Problem statement
Extract, exactly as written, all lines of the material below from the line that includes "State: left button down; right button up" through its last line.

Available records
▬▬▬
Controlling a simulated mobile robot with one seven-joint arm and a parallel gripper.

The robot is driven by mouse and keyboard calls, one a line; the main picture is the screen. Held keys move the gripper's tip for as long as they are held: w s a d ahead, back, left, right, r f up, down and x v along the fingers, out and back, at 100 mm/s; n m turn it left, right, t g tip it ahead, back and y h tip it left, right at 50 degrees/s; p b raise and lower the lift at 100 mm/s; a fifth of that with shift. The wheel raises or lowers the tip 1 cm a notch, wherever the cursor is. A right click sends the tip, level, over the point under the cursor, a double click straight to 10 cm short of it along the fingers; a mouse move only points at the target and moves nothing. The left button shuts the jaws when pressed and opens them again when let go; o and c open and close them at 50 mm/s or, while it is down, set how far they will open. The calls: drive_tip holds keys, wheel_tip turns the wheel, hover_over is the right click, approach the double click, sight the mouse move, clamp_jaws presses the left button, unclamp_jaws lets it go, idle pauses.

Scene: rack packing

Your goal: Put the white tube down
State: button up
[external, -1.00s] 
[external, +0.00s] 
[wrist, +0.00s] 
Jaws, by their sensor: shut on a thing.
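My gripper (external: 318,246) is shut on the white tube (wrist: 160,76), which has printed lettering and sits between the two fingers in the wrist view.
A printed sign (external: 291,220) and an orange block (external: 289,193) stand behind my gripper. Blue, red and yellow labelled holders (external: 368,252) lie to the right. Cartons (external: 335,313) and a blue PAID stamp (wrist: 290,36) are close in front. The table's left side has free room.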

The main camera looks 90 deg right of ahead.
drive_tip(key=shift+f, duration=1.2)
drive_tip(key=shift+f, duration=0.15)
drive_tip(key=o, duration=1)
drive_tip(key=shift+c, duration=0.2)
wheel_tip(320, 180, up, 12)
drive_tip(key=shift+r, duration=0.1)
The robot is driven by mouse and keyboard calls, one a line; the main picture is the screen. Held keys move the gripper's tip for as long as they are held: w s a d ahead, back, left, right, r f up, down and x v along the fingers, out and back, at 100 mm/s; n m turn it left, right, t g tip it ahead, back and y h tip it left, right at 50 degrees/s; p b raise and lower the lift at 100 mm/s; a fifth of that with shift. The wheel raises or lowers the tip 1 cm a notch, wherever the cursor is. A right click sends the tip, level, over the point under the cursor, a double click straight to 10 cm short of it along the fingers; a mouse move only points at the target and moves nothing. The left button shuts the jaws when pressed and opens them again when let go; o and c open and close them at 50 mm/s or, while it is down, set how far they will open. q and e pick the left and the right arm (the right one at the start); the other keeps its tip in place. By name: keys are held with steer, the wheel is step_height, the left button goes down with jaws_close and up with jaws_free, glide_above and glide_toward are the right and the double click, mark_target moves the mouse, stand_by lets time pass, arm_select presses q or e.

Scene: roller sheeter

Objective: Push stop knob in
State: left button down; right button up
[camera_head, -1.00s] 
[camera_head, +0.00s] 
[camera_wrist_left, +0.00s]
▬▬▬
Expected answer
State: left button down; right button up
[camera_head, -1.00s] 
[camera_head, +0.00s] 
[camera_wrist_left, +0.00s]

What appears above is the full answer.